## PROBLEM TO WORK ON
The entries that follow should be written out exactly.

## DATASET
──────────────────────────────

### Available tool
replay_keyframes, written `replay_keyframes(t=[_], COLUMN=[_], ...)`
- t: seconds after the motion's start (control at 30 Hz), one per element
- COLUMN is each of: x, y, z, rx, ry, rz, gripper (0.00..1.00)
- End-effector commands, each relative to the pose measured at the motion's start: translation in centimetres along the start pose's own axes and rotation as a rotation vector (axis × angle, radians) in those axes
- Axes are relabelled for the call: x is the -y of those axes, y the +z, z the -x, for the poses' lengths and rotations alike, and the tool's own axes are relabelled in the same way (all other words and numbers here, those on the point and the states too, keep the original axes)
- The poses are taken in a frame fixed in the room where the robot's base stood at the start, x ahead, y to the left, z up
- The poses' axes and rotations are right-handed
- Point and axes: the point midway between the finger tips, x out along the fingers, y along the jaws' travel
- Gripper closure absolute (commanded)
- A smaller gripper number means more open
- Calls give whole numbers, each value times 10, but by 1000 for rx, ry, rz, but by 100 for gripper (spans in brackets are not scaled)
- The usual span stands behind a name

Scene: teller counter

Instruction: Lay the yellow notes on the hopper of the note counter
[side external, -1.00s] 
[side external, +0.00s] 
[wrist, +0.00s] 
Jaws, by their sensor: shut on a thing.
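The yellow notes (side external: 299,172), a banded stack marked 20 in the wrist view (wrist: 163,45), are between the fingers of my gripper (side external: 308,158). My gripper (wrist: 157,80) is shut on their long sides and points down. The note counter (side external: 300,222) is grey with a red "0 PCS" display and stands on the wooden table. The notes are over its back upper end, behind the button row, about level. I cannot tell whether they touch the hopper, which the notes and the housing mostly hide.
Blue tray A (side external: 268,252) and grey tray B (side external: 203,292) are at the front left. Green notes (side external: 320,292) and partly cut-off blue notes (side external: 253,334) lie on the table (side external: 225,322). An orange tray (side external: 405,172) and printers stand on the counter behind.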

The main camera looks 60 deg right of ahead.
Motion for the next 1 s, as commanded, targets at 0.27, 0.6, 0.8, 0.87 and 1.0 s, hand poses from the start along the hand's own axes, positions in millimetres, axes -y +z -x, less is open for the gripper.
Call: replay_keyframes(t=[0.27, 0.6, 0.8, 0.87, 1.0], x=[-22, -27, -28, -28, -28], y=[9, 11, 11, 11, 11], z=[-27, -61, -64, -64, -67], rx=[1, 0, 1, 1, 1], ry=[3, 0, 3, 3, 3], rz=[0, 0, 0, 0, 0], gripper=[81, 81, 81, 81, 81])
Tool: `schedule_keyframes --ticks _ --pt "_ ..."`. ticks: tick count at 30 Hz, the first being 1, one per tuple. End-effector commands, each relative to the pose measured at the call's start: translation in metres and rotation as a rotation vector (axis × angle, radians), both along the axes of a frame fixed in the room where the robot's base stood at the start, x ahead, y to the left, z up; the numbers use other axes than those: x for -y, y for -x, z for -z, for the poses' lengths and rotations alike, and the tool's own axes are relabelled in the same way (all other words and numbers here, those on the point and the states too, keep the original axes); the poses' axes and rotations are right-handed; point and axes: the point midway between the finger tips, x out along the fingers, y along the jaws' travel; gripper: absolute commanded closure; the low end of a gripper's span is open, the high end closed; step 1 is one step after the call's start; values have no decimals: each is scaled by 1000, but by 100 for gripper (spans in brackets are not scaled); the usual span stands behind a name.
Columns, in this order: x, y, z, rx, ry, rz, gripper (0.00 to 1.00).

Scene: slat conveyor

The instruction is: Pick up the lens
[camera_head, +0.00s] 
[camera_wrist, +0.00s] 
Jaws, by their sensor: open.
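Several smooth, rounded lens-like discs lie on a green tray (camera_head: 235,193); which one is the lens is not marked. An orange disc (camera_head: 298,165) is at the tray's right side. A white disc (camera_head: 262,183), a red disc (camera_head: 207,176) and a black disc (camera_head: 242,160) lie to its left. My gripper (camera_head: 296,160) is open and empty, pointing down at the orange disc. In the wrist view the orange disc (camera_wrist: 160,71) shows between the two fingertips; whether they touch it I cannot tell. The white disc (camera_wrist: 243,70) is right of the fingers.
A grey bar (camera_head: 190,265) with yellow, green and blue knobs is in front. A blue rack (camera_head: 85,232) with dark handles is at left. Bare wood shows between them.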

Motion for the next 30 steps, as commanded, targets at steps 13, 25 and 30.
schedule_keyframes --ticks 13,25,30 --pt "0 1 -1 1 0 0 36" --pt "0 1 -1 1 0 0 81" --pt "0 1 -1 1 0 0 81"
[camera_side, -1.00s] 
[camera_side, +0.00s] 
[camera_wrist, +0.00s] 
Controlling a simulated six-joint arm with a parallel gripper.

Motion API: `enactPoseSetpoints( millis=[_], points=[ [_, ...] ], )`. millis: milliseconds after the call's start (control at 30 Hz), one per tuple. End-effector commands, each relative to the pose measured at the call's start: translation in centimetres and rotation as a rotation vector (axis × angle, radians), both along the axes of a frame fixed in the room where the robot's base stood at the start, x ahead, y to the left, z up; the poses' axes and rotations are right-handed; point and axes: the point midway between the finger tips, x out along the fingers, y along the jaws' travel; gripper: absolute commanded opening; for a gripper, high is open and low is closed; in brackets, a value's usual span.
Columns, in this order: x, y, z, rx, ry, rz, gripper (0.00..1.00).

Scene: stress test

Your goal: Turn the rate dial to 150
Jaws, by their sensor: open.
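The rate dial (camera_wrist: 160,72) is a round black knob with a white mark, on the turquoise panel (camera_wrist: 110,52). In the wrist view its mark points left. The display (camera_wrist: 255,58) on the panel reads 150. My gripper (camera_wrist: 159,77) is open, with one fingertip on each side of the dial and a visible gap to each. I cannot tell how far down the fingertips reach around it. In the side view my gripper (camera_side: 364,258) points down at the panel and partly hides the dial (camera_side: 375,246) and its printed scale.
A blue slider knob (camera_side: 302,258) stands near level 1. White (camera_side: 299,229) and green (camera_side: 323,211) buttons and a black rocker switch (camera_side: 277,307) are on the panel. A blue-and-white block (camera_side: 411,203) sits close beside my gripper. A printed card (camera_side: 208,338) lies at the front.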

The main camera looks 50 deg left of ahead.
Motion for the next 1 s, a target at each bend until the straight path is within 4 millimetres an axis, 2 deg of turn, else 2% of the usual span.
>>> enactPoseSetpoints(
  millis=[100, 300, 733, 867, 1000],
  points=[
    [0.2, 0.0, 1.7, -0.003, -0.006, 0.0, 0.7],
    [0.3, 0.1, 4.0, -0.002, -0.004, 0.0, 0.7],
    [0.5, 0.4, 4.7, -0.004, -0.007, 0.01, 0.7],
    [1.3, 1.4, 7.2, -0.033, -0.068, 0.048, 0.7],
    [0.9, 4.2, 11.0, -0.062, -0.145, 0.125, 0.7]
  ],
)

──────────────────────────────

## FINAL ANSWER
### Available tool
replay_keyframes, written `replay_keyframes(t=[_], COLUMN=[_], ...)`
- t: seconds after the motion's start (control at 30 Hz), one per element
- COLUMN is each of: x, y, z, rx, ry, rz, gripper (0.00..1.00)
- End-effector commands, each relative to the pose measured at the motion's start: translation in centimetres along the start pose's own axes and rotation as a rotation vector (axis × angle, radians) in those axes
- Axes are relabelled for the call: x is the -y of those axes, y the +z, z the -x, for the poses' lengths and rotations alike, and the tool's own axes are relabelled in the same way (all other words and numbers here, those on the point and the states too, keep the original axes)
- The poses are taken in a frame fixed in the room where the robot's base stood at the start, x ahead, y to the left, z up
- The poses' axes and rotations are right-handed
- Point and axes: the point midway between the finger tips, x out along the fingers, y along the jaws' travel
- Gripper closure absolute (commanded)
- A smaller gripper number means more open
- Calls give whole numbers, each value times 10, but by 1000 for rx, ry, rz, but by 100 for gripper (spans in brackets are not scaled)
- The usual span stands behind a name

Scene: teller counter

Instruction: Lay the yellow notes on the hopper of the note counter
[side external, -1.00s] 
[side external, +0.00s] 
[wrist, +0.00s] 
Jaws, by their sensor: shut on a thing.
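The yellow notes (side external: 299,172), a banded stack marked 20 in the wrist view (wrist: 163,45), are between the fingers of my gripper (side external: 308,158). My gripper (wrist: 157,80) is shut on their long sides and points down. The note counter (side external: 300,222) is grey with a red "0 PCS" display and stands on the wooden table. The notes are over its back upper end, behind the button row, about level. I cannot tell whether they touch the hopper, which the notes and the housing mostly hide.
Blue tray A (side external: 268,252) and grey tray B (side external: 203,292) are at the front left. Green notes (side external: 320,292) and partly cut-off blue notes (side external: 253,334) lie on the table (side external: 225,322). An orange tray (side external: 405,172) and printers stand on the counter behind.

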The main camera looks 60 deg right of ahead.
Motion for the next 1 s, as commanded, targets at 0.27, 0.6, 0.8, 0.87 and 1.0 s, hand poses from the start along the hand's own axes, positions in millimetres, axes -y +z -x, less is open for the gripper.
Call: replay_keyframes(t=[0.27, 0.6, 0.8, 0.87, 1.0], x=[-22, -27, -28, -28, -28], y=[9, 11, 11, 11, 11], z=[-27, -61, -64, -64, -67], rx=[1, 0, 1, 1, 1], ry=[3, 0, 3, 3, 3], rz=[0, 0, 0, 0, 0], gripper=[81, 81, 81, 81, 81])
Tool: `schedule_keyframes --ticks _ --pt "_ ..."`. ticks: tick count at 30 Hz, the first being 1, one per tuple. End-effector commands, each relative to the pose measured at the call's start: translation in metres and rotation as a rotation vector (axis × angle, radians), both along the axes of a frame fixed in the room where the robot's base stood at the start, x ahead, y to the left, z up; the numbers use other axes than those: x for -y, y for -x, z for -z, for the poses' lengths and rotations alike, and the tool's own axes are relabelled in the same way (all other words and numbers here, those on the point and the states too, keep the original axes); the poses' axes and rotations are right-handed; point and axes: the point midway between the finger tips, x out along the fingers, y along the jaws' travel; gripper: absolute commanded closure; the low end of a gripper's span is open, the high end closed; step 1 is one step after the call's start; values have no decimals: each is scaled by 1000, but by 100 for gripper (spans in brackets are not scaled); the usual span stands behind a name.
Columns, in this order: x, y, z, rx, ry, rz, gripper (0.00 to 1.00).

Scene: slat conveyor

The instruction is: Pick up the lens
[camera_head, +0.00s] 
[camera_wrist, +0.00s] 
Jaws, by their sensor: open.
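Several smooth, rounded lens-like discs lie on a green tray (camera_head: 235,193); which one is the lens is not marked. An orange disc (camera_head: 298,165) is at the tray's right side. A white disc (camera_head: 262,183), a red disc (camera_head: 207,176) and a black disc (camera_head: 242,160) lie to its left. My gripper (camera_head: 296,160) is open and empty, pointing down at the orange disc. In the wrist view the orange disc (camera_wrist: 160,71) shows between the two fingertips; whether they touch it I cannot tell. The white disc (camera_wrist: 243,70) is right of the fingers.
A grey bar (camera_head: 190,265) with yellow, green and blue knobs is in front. A blue rack (camera_head: 85,232) with dark handles is at left. Bare wood shows between them.

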Motion for the next 30 steps, as commanded, targets at steps 13, 25 and 30.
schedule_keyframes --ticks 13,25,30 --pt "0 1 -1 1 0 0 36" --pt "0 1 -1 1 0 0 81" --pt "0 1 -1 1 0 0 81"
[camera_side, -1.00s] 
[camera_side, +0.00s] 
[camera_wrist, +0.00s] 
Controlling a simulated six-joint arm with a parallel gripper.

Motion API: `enactPoseSetpoints( millis=[_], points=[ [_, ...] ], )`. millis: milliseconds after the call's start (control at 30 Hz), one per tuple. End-effector commands, each relative to the pose measured at the call's start: translation in centimetres and rotation as a rotation vector (axis × angle, radians), both along the axes of a frame fixed in the room where the robot's base stood at the start, x ahead, y to the left, z up; the poses' axes and rotations are right-handed; point and axes: the point midway between the finger tips, x out along the fingers, y along the jaws' travel; gripper: absolute commanded opening; for a gripper, high is open and low is closed; in brackets, a value's usual span.
Columns, in this order: x, y, z, rx, ry, rz, gripper (0.00..1.00).

Scene: stress test

Your goal: Turn the rate dial to 150
Jaws, by their sensor: open.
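The rate dial (camera_wrist: 160,72) is a round black knob with a white mark, on the turquoise panel (camera_wrist: 110,52). In the wrist view its mark points left. The display (camera_wrist: 255,58) on the panel reads 150. My gripper (camera_wrist: 159,77) is open, with one fingertip on each side of the dial and a visible gap to each. I cannot tell how far down the fingertips reach around it. In the side view my gripper (camera_side: 364,258) points down at the panel and partly hides the dial (camera_side: 375,246) and its printed scale.
A blue slider knob (camera_side: 302,258) stands near level 1. White (camera_side: 299,229) and green (camera_side: 323,211) buttons and a black rocker switch (camera_side: 277,307) are on the panel. A blue-and-white block (camera_side: 411,203) sits close beside my gripper. A printed card (camera_side: 208,338) lies at the front.

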The main camera looks 50 deg left of ahead.
Motion for the next 1 s, a target at each bend until the straight path is within 4 millimetres an axis, 2 deg of turn, else 2% of the usual span.
>>> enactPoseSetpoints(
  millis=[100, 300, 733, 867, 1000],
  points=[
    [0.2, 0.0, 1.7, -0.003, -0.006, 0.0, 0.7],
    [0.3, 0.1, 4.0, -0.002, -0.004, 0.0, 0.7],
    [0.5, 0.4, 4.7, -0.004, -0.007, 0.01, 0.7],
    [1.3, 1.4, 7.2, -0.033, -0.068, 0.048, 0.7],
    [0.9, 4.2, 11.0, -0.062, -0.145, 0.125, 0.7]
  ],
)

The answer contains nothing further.